Аристотель определяет obaia как предмет, о котором что-либо «сказывается» или в котором нечто находится, тогда как этот предмет не сказывается и не находится ни в чем ином. Критикуя платоновское учение об идеях, Аристотель в «Категориях» отождествляет сущность (субстанцию) с единичным индивидуумом: первая сущность есть «вот это нечто» - «этот человек» или «эта лошадь». Это может быть только отдельная сущность, но никак не ее качество или состояние. Как пишет В.Ф.Асмус, «Под субстанцией Аристотель понимает бытие вполне самобытное, существующее в самом себе, но не в чем-либо ином. Как такое бытие, не способное существовать ни в чем ином, субстанция никогда не может выступать в суждении, как его предикат, или атрибут, но только как его субъект» [29,273]. Поэтому в отличие от всех остальных категорий, являющихся предикатами субстанции, субстанция есть самостоятельное бытие, она «не сказывается ни о каком подлежащем и не находится ни в каком подлежащем» («Категории», V, 2а).

Однако в «Категориях» дается важное логическое отличие между различными видами атрибутов, не касающееся метафизического анализа самой субстанции. Он имеет место, в основном, в «Метафизике», книга Z, где развивается анализ субстанции в понятиях формы и материи, которые не употребляются в «Категориях». Это обстоятельство побудило некоторых комментаторов говорить о «двух системах» Аристотеля, содержащих две радикально противоположные концепции субстанции.

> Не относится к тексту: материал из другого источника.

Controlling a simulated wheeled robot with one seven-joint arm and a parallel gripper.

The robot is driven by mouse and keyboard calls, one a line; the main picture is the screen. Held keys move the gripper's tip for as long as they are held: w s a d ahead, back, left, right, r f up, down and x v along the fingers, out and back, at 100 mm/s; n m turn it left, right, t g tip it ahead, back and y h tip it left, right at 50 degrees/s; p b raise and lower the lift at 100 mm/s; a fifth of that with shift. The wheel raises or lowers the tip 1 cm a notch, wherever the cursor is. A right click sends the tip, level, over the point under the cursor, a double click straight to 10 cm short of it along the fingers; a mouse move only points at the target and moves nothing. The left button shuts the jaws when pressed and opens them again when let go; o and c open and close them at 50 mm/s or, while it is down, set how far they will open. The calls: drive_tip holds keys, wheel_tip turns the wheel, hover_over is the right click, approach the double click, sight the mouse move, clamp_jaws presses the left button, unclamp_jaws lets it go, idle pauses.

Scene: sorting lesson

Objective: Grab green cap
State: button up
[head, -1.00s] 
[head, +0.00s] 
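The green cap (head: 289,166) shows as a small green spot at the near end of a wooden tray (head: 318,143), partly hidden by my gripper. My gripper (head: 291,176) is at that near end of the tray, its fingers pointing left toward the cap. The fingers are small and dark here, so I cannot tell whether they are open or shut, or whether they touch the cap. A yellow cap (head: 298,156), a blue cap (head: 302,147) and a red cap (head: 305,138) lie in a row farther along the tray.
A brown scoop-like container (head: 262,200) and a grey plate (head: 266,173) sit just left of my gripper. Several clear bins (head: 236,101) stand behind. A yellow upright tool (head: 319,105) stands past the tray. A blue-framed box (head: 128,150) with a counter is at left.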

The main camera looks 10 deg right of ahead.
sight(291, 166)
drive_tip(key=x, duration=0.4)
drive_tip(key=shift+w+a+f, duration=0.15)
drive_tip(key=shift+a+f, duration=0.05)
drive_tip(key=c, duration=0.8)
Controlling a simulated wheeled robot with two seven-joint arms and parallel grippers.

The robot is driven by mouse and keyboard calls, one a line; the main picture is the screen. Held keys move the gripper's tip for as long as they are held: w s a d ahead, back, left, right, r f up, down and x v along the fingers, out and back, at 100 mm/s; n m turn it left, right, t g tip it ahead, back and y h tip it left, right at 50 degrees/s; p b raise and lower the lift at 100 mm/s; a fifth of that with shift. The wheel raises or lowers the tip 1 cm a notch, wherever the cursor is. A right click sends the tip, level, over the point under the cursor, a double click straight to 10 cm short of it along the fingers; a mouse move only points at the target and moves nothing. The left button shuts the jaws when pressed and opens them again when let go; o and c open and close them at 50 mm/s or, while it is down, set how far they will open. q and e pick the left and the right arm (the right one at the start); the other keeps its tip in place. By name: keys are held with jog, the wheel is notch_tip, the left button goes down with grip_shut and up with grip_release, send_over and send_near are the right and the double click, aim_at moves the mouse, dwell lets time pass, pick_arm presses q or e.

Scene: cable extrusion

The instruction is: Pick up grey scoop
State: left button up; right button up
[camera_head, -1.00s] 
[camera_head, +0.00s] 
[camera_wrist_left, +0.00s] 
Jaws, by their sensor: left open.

В раннем произведении -«Категориях» - субстанции предстают как простые индивиды, в более позднем -как соединение формы и материи. Означает это изменение взглядов Стагирита, или же для осуществления целей, ради которых были написаны «Категории», просто не требовалось метафизического анализа субстанции? Как бы то ни было, понятие субстанциальной формы является наиболее развитым представлением Аристотеля о субстанции - полагает H.Robinson [см. 268].

Аристотель анализирует субстанцию при помощи понятий формы и материи. Форма - то, какого рода вещью является данный объект, а материя - то, из чего он сделан. Однако философ называет «материей» не какое-то определенное вещество, и не последние конституенты тел, такие, например, как атомы. «Материя», скорее, является наименованием того, что для данного рода объектов соответствует функции сущности, составляющей объект. Например, «материя» топора это железо, из которого он сделан. Что же касается элементов, земли, огня, воздуха и воды, материя - это бескачественная «первая материя», которая лежит в основе всех их качеств и свойств.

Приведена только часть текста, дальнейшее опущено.